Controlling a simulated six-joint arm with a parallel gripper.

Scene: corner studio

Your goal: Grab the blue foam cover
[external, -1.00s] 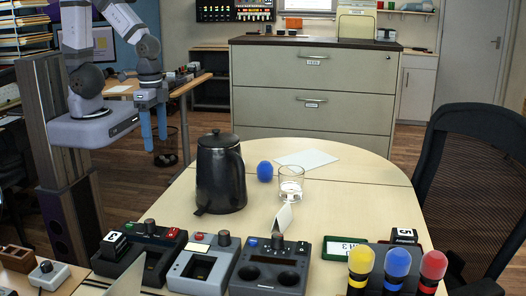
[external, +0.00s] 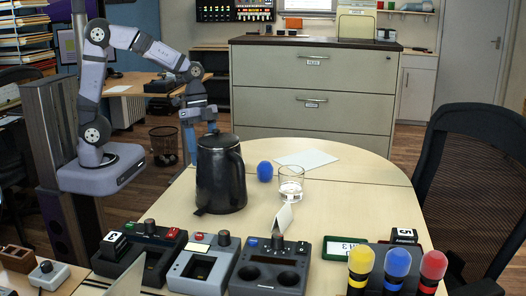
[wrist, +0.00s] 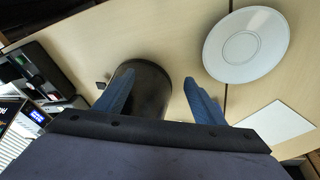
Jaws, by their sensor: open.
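A loose round blue foam cover (external: 265,172) sits on the table just right of the black jug (external: 220,180) in the external view. A second blue foam cover (external: 397,263) is on the middle microphone at the front right. My gripper (external: 193,158) points down at the table's left side, left of and partly behind the jug, apart from both blue covers. In the wrist view my gripper (wrist: 152,68) is open, its two blue fingers spread, with the dark jug (wrist: 145,92) showing between them. No blue foam cover can be made out in the wrist view.
Control boxes (external: 270,266) and microphones with yellow (external: 361,260) and red (external: 433,265) covers line the front. The wrist view shows a white disc (wrist: 245,45).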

- EXERCISE DIRECTIONS: Pictures in the material above should be skipped; print exactly the lines from the one with "Scene: corner studio" through the one with "[wrist, +0.00s]".

- FINISHED EXERCISE:
Scene: corner studio

Your goal: Grab the blue foam cover
[external, -1.00s] 
[external, +0.00s] 
[wrist, +0.00s] 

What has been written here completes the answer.